Unfortunately, I'm not sure it applies to any real kind of commitment race.  The vast majority that I know of use ad-hoc and agent-specific commitment mechanisms, and these would seem to obviate any legible and game-able mechanism.  For instance, it seems like Alice, presuming she commits first, expects the maximum payoff, and is better off having a "real" commitment than a revocable commitment that Bob can talk her out of.

better off having a "real" commitment than a revocable commitment that Bob can talk her out of

I'm confused what you mean here. In principle Alice can revoke her commitment before the freeze time in this protocol, but Bob can't force her to do so. And if it's common knowledge that Alice's freeze time comes before Bob's, then: Since Alice knows that there will be a window after her freeze time where Bob knows Alice's commitment is frozen, and Bob has a chance to revert, then there would be no reason (barring some other commitment mechanism, including Bob being verifiably updateless while Alice isn't) for Bob not to revoke (to Swerve) if Alice refused to revert from Dare.
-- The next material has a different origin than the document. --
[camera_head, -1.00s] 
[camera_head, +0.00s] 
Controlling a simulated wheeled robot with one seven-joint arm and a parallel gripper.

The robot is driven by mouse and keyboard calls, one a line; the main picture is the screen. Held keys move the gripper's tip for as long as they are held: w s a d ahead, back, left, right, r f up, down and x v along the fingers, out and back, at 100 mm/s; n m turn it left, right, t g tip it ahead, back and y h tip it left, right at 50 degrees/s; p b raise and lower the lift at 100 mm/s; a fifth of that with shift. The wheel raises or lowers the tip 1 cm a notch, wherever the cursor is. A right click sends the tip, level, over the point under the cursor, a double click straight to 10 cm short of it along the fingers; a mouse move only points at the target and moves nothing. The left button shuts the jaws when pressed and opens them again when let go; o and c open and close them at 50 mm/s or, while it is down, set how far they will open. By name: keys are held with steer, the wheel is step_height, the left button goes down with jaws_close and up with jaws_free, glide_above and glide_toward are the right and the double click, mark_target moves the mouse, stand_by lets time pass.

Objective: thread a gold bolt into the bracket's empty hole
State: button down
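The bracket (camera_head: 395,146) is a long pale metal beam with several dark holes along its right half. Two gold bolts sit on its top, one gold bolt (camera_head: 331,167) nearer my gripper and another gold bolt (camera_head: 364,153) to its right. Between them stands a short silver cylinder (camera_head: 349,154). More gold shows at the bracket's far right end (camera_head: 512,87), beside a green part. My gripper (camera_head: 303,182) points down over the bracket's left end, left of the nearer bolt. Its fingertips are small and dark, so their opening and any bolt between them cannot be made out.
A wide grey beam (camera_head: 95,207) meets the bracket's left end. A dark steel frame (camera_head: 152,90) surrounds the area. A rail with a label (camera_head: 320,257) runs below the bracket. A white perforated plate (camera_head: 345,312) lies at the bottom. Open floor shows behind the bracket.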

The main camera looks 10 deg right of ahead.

So Alice would practically always keep her commitment.

The power to revoke commitments here is helpful in the hands of the second-mover, who made the initial incompatible commitment because of, e.g., some lag time between the first-mover's making and broadcasting the commitment.

The second mover ALREADY had the option not to commit - they could just swerve or crash, according to their decision theory.  The revocation period doesn't actually change payouts or decision mechanisms, and if it doesn't change the sequence of commitment, I don't see how it makes any difference at all.  If it DOES change the sequence of commitment, then the first-mover would prefer not to lose their advantage, and will just use a non-revocable commitment.
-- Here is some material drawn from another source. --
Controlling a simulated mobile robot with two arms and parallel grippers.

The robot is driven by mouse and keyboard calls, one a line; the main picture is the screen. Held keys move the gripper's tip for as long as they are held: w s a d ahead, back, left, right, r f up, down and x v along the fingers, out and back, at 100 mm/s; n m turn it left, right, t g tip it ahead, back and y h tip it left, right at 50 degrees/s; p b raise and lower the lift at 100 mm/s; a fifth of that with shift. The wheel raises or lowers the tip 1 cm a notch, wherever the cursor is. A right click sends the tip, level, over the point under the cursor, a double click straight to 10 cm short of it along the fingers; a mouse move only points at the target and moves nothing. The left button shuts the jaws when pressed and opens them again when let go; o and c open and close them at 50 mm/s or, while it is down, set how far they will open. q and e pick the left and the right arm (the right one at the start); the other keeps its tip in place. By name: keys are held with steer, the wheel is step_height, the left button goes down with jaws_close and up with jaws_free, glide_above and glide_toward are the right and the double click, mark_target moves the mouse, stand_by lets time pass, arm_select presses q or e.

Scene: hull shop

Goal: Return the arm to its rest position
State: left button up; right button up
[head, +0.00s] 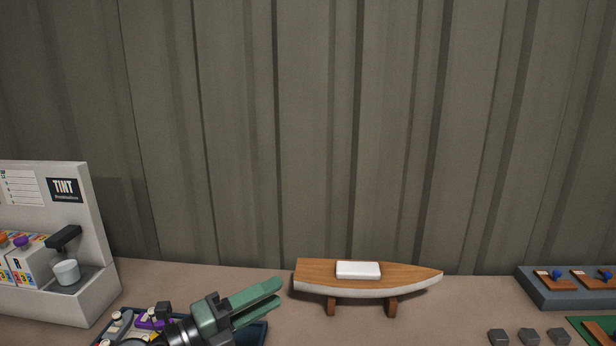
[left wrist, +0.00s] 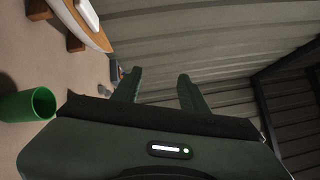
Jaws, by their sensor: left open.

It seems like this is introducing some sort of information or negotiation into the decisions, but I don't see how. In MANY such games, allowing side-payments or outside-of-game considerations can find better outcomes.  This doesn't do that, as far as I can see.
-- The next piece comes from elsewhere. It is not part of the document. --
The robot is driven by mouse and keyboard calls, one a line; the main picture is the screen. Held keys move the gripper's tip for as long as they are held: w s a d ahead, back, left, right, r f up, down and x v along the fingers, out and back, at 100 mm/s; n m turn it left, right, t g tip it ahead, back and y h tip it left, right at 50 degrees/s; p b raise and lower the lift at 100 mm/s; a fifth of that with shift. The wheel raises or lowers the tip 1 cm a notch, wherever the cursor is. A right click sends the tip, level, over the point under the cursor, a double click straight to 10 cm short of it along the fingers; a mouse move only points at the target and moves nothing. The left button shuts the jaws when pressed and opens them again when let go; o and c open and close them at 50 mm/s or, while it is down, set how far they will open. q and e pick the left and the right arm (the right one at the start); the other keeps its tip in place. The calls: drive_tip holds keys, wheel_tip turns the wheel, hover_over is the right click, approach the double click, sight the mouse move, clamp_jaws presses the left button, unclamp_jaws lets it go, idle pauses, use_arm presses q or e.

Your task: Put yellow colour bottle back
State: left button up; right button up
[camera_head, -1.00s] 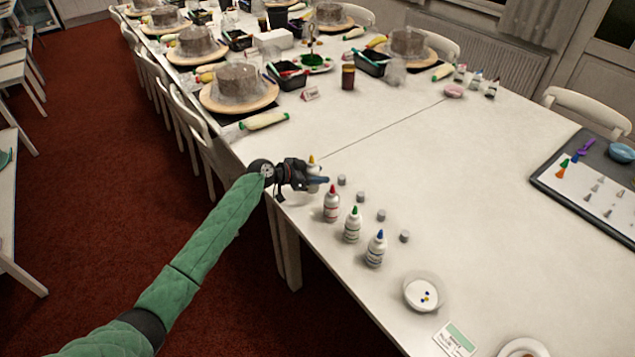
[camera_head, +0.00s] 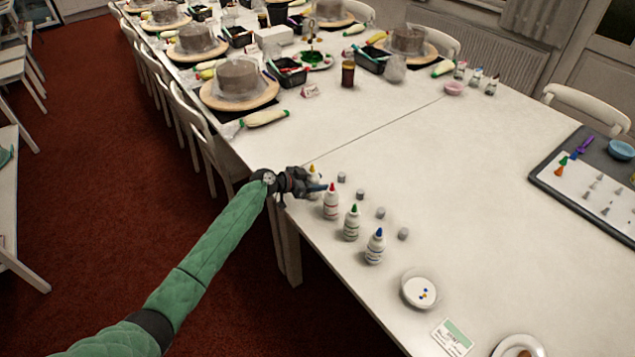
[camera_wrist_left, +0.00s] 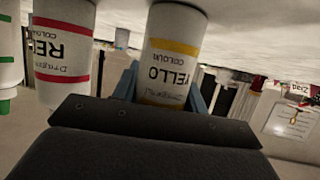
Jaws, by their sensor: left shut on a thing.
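The yellow colour bottle (camera_wrist_left: 173,55) is between the fingers of my left gripper (camera_head: 316,188), which is shut on it. In the head view the gripper hides most of the bottle (camera_head: 312,170), and its yellow tip shows above the fingers. It is at the far end of a row of bottles on the white table. In the wrist view the picture is upside down and the label shows a yellow band. I cannot tell whether its base touches the table. My right gripper is not in view.
The red bottle (camera_head: 331,203) stands close beside it, then the green bottle (camera_head: 351,224) and the blue bottle (camera_head: 375,247). Several small grey caps (camera_head: 381,213) lie right of the row. A white bowl (camera_head: 419,290) is nearer. The table middle (camera_head: 480,190) is clear.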

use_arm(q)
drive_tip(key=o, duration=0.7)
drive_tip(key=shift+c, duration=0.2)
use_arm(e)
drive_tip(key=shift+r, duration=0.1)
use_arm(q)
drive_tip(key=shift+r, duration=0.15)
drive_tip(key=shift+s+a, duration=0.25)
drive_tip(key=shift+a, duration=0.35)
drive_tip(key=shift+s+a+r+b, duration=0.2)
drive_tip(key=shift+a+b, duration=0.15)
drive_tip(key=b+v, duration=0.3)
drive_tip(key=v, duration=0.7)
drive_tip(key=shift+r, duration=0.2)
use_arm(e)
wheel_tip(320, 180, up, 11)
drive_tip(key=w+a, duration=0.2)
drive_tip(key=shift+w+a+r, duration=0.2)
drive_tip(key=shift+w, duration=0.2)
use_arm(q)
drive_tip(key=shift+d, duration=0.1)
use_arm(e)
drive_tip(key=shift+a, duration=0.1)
The second mover ALREADY had the option not to commit - they could just swerve or crash, according to their decision theory.

The premise here is that the second-mover decided to commit soon after the first-mover did, because the proof of the first-mover's initial commitment didn't reach the second-mover quickly enough. They could have not committed initially, but they decided to do so because they had a chance of being first.

I'm not sure exactly what you mean by "according to their decision theory" (as in, what this adds here).

if it doesn't change the sequence of commitment, I don't see how it makes any difference at all

The difference is that the second-mover can say "oh shit I committed before getting the broadcast of the first-mover's commitment—I'd prefer to revoke this commitment because it's pointless, my commitment doesn't shape the first-mover's incentives in any way since I know the first-mover will just prefer to keep their commitment fixed."

As I said, the first-mover doesn't lose their advantage from this at all, because their commitment is locked (at their freeze time) before the second-mover's. So they can just leave their commitment in place, and their decision won't be swayed by the second-mover's at all because of the rule: "You shouldn’t be able to reveal the final decision to anyone before freeze_time because we don’t want the commitment to get credible before freeze_time."

The premise here is that the second-mover decided to commit soon after the first-mover did, because the proof of the first-mover's initial commitment didn't reach the second-mover quickly enough.

That's a very critical deviation from the standard problem statement, which should be made very clear.  Also, re-reading the timeline, it appears to introduce side-payments (at 0:37 in the timeline), which is also a MAJOR deviation from the standard problem.

These two things (speed of information and ability to negotiate outside of the given payoff matrix) should be separated - both are fairly easy to model, and there will be much simpler solutions to integrate each of them into the decisions, which will be better than the combination of the two limited to a revocation window.

I edited the post to make it clearer that Bob throws out the wheel because he didn't notice in time that Alice threw.

Yup, side payments are a deviation, that's why I have this disclaimer in game definition (I edited the post now to emphasize it more):

there also may be some additional actions available, but they are not obvious

Re separating speed of information and negotiations: I think here they are already pretty separate. The first example with 3 protocol rules doesn't allow negotiations and only tackles the information speed problem. The second example with additional fourth rule enables negotiations. Maybe you could also have a system tackling only negotiations and not the information speed problem, but I'm not sure now how would it look like, or if it would be much simpler.

Another problem (closely tied to negotiations) I wanted to tackle is something like "speed of deliberation" where agents make some bad commitments because they didn't have enough time to consider their consequences, and later realize they want to revoke/negotiate.

Yup, you're totally right, it may be too easy to commit in other ways, outside this protocol. But I still think it may be possible to create such a "main mechanism" for making commitments where it's just very easy/cheap/credible to commit, compared to other mechanisms. But that would require a crazy amount of cooperation.

The vast majority that I know of use ad-hoc and agent-specific commitment mechanisms

If you have some particular mechanisms in mind could you list some? I'd like to compile a list of the most relevant commitment mechanisms to try to analyze them.

I'm not sure I'd call it "too easy to commit in other ways", so much as "this doesn't describe a commitment".  The power of a commitment is that the other player KNOWS that no strategy or discussion can change the decision.  That's the whole point.  If it's revocable or changeable, it's not a commitment, it's a meaningless statement of intent.

Real-world commitments come in many forms, from public announcements to get social pressure for follow-through to legal contracts with third parties to simply not bringing money so being unable to pay for something.

Oh yeah, I meant the final locked-in commitment, not initial tentative one. And my point is that when committing outside is sufficiently more costly, then it's not worth doing it, even if that would let you commit faster.

Reminds me of Noam Brown's work with getting ML systems to play imperfect information games.